Titus also attributes his condition to helping him concentrate on what's ahead and how his body feels. He doesn't need to listen to music, unlike his competitors.
"For me, I'm immediately in the zone."
While being deaf may be an advantage, it can also be a hindrance. Compared to others, Titus can miss details in conversations.
"If I get out of the pool and my interpreter isn't around, my coach has a difficult time giving me instructions on how to improve my stroke," he said. "I'll miss out on what a teammate may say to me while in the pool if I can't read their lips or I may misunderstand what is going on. In this way, I tend to get a little isolated."

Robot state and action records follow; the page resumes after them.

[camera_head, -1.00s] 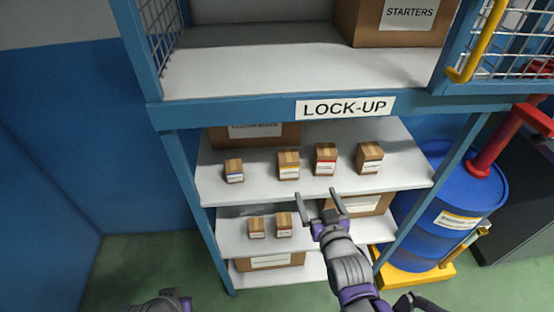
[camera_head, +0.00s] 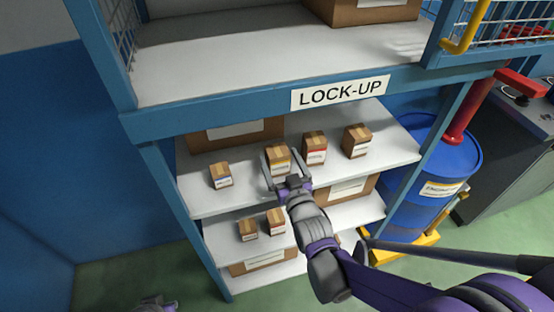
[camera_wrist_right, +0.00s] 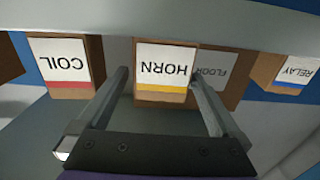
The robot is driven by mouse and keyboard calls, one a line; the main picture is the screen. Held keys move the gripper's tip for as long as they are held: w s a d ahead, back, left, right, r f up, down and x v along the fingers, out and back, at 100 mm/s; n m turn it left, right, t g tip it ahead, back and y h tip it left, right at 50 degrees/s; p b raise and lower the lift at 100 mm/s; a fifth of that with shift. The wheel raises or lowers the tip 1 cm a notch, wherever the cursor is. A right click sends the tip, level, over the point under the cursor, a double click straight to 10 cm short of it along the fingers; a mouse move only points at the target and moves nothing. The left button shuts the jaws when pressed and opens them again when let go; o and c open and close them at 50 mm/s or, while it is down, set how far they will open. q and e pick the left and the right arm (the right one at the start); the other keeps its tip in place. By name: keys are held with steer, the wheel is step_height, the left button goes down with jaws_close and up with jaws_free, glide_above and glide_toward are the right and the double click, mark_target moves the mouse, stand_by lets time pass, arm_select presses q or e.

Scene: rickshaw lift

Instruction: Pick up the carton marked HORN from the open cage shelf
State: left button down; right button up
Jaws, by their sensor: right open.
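The HORN carton (camera_head: 278,153) is a small brown box with a white label and a yellow stripe. It stands on the upper of the shelves under the LOCK-UP sign. In the right wrist view the HORN carton (camera_wrist_right: 165,70) appears upside down, its label facing the camera. My right gripper (camera_head: 282,170) is open in front of it, with one finger toward each side of the carton. Whether the fingers touch it cannot be told. My left gripper (camera_head: 157,304) shows only partly at the bottom edge, and its jaws cannot be made out.
The red-striped COIL carton (camera_head: 315,147) and the blue-striped RELAY carton (camera_head: 220,175) stand on either side, with another carton (camera_head: 357,140) farther right. A larger box (camera_head: 235,133) is behind. The blue frame and LOCK-UP sign (camera_head: 340,92) overhang the shelf. A blue drum (camera_head: 440,160) stands right.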

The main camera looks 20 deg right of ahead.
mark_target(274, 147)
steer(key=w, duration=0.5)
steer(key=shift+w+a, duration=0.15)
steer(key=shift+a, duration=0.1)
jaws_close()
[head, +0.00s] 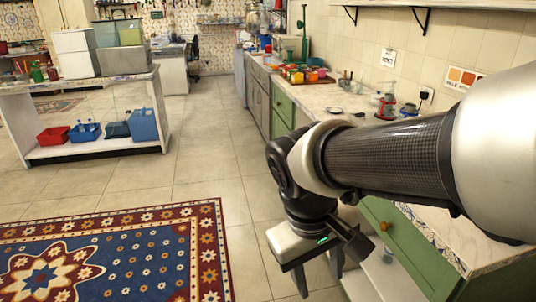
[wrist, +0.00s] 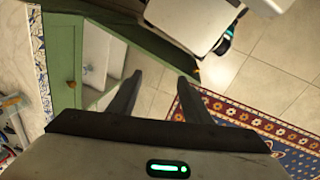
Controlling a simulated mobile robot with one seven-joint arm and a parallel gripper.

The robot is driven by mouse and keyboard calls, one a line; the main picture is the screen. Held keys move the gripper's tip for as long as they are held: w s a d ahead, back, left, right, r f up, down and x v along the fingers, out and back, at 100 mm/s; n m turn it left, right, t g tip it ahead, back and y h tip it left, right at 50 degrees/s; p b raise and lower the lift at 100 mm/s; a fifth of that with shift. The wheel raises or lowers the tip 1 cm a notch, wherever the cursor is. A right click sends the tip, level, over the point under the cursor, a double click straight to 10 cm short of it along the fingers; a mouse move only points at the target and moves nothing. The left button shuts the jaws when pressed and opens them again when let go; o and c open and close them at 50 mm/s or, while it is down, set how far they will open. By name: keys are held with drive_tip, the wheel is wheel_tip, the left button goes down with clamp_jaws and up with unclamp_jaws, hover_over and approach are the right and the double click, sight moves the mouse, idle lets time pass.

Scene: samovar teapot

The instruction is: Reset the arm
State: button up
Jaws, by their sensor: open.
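My gripper (head: 319,274) hangs at the end of my arm in the lower middle of the head view, pointing down. It is beside the green cabinet, over the tiled floor. In the wrist view my gripper (wrist: 160,78) shows two dark fingers spread apart with nothing between them. My arm reaches in from the right edge of the head view and hides part of the counter and the cabinet front. I cannot make out a samovar or a teapot for certain.
A green cabinet (head: 408,240) under a long counter (head: 335,96) runs along the right wall. Colored containers (head: 303,74) stand on it. A patterned rug (head: 120,255) lies at lower left. A white table (head: 90,86) stands at far left. The tiled floor (head: 205,140) between is clear.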

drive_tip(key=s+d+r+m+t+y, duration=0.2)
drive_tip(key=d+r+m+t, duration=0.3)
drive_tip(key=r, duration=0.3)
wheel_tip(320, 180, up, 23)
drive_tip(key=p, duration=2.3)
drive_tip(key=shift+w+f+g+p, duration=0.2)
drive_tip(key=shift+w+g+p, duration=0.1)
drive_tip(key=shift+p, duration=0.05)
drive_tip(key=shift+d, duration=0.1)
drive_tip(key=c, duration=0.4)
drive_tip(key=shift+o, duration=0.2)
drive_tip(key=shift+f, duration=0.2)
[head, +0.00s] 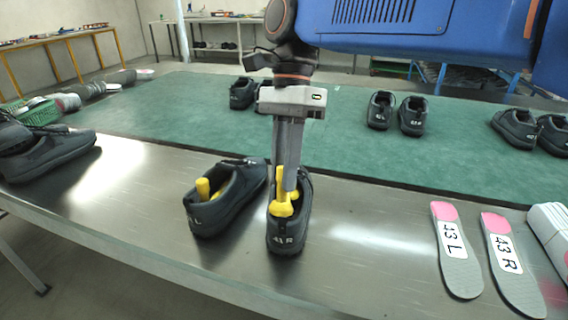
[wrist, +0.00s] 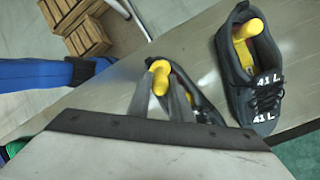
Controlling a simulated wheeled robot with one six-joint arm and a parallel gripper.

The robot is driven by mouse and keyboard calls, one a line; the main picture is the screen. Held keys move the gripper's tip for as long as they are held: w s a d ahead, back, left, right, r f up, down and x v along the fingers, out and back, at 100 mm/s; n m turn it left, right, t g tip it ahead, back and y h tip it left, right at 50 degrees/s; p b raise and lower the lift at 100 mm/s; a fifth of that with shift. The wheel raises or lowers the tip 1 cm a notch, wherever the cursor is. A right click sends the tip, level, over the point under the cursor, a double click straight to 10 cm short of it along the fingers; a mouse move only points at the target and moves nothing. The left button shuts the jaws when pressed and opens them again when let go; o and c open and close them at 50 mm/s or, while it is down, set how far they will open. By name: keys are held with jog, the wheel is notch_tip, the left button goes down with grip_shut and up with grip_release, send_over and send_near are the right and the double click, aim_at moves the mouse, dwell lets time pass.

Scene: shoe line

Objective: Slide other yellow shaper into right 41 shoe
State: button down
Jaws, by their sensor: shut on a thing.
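The right 41 shoe (head: 287,239), black and marked "41 R" at its heel, stands on the metal table. My gripper (head: 285,192) points down over its opening, shut on a yellow shaper (head: 281,207). The shaper sits at least partly inside the shoe; how deep its front reaches is hidden. In the wrist view the shaper's knob (wrist: 160,80) shows between the fingers, and most of this shoe is hidden behind my gripper. The left 41 shoe (head: 226,205) stands just to the left with another yellow shaper (head: 203,188) inside it.
Two insoles marked 43 L (head: 458,262) and 43 R (head: 513,268) lie at the right, beside a white stack (head: 550,232). More black shoes stand on the green mat (head: 345,140) behind. A large dark shoe (head: 50,157) is at the left.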

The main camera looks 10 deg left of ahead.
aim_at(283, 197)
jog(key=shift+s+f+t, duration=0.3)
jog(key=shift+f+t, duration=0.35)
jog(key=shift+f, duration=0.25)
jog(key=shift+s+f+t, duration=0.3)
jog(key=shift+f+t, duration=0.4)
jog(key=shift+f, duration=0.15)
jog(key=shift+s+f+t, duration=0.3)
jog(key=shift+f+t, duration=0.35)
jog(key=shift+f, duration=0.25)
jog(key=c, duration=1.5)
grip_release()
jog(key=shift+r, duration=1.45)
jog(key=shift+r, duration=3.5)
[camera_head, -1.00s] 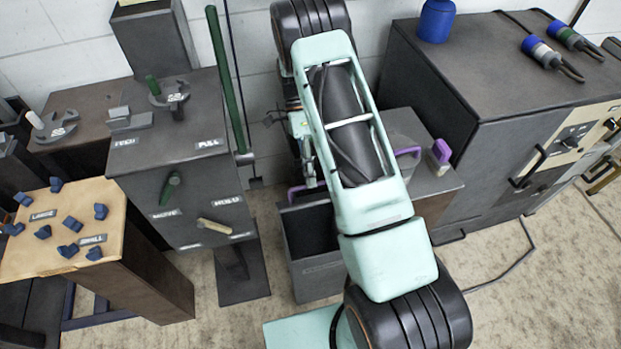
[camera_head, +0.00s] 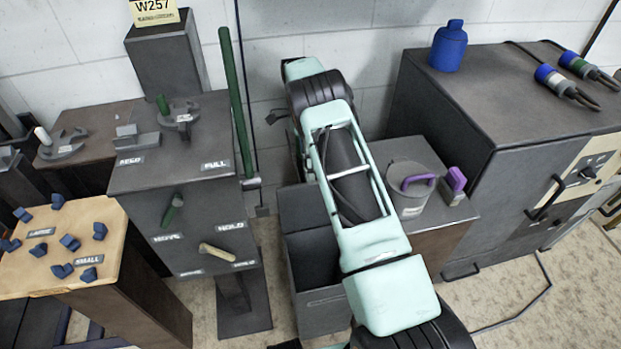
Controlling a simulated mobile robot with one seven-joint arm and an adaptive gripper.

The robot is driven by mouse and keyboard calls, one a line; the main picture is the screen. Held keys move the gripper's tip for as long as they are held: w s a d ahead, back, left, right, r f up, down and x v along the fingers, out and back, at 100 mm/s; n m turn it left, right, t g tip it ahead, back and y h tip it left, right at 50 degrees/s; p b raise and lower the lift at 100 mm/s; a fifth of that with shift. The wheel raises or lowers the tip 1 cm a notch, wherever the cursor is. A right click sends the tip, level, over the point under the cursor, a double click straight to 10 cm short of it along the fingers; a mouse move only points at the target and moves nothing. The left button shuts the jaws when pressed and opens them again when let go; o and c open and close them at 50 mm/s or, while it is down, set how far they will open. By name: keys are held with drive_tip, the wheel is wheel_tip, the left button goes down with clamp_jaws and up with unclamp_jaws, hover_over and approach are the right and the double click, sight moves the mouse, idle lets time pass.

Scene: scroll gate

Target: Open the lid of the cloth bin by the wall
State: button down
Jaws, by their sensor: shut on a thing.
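The dark cloth bin (camera_head: 322,309) stands on the floor near the wall, partly behind my arm. Its lid (camera_head: 303,208) is tilted up at the back, and the dark inside shows from above. My gripper (camera_head: 299,160) is at the top edge of the raised lid. Only a narrow strip of it shows left of my forearm. It is shut on the lid's handle, but its fingertips and the handle are hidden by my arm.
Left of the bin stands a dark pedestal (camera_head: 190,225) with levers and a tall green rod (camera_head: 236,105). Right of it is a low cabinet (camera_head: 440,235) with a purple-handled canister (camera_head: 408,190). A large dark cabinet (camera_head: 490,90) stands further right.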

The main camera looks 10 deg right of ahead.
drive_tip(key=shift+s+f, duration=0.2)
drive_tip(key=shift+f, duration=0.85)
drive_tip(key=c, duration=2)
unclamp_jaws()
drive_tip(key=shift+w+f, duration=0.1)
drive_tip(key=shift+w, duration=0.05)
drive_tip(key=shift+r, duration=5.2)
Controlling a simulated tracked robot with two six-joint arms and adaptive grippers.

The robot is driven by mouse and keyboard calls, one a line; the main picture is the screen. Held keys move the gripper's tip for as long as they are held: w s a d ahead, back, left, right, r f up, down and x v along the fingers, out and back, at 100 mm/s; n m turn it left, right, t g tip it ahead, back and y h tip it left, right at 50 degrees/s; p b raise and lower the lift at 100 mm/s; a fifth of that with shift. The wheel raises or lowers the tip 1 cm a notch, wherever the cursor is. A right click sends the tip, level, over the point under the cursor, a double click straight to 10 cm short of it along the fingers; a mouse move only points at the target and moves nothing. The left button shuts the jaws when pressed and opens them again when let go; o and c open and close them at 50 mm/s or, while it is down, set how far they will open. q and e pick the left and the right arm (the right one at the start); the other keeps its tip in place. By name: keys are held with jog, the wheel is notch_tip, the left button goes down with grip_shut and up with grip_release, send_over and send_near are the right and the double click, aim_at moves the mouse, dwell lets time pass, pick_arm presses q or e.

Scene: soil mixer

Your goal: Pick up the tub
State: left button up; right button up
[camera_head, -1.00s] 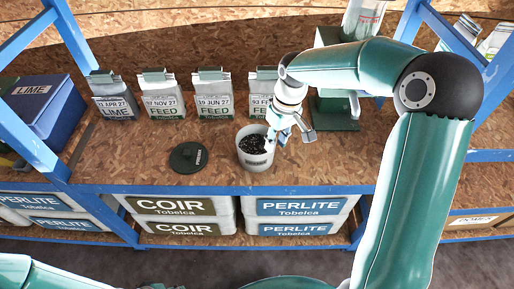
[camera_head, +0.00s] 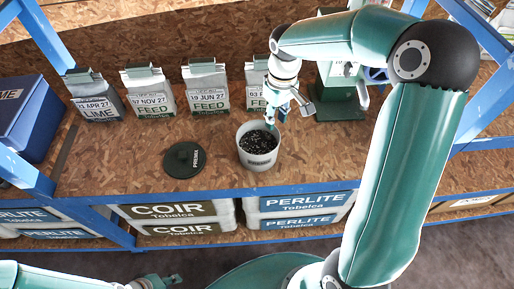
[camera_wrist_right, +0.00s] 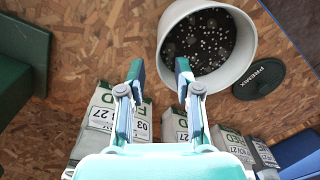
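The tub (camera_head: 259,160) is a pale grey round pot, upright and lidless on the wooden shelf, holding dark mix with white specks. It also shows in the right wrist view (camera_wrist_right: 240,72), at upper right. My right gripper (camera_head: 291,112) is above and just right of the tub's back rim in the head view. In the right wrist view, its two fingers (camera_wrist_right: 158,70) are apart with nothing between them; one fingertip overlaps the tub's near edge. I cannot tell whether it touches. My left gripper (camera_head: 168,281) is low at the bottom edge, far from the tub, its fingers unclear.
A dark green lid (camera_head: 184,160) lies left of the tub. Several feed and lime cartons (camera_head: 207,87) stand behind. A green machine (camera_head: 340,92) stands at back right. A blue bin (camera_head: 22,115) is at left. The blue shelf edge (camera_head: 225,192) runs in front.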

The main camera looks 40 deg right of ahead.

One of the driving forces behind Titus and Ates, like every other swimmer, is their coach. Their swimmer-coach relationship doesn't vary from everyone else. The only thing different in their relationship is communication.
"The communication doesn't differ between us so much," Ates said. "She just makes sure she faces me when she gives me instructions so I can read her lips."
When coaching deaf athletes, the National Center on Physical Activity and Disability (NCPAD) suggest learning some phrases in ASL, such as ‘do you understand?' It is also important to grab their attention in a different way; yelling won't make a difference in their performance.
"Communication is critical in swim practices and I rely on interpreters a lot," Titus said. "The communication between me and my coaches is very good. They understand my situation and they make sure I catch everything they have to say."
The communication between Titus, Ates and their respective coaches soars. Neither Titus nor Ates feel any different from their teammates.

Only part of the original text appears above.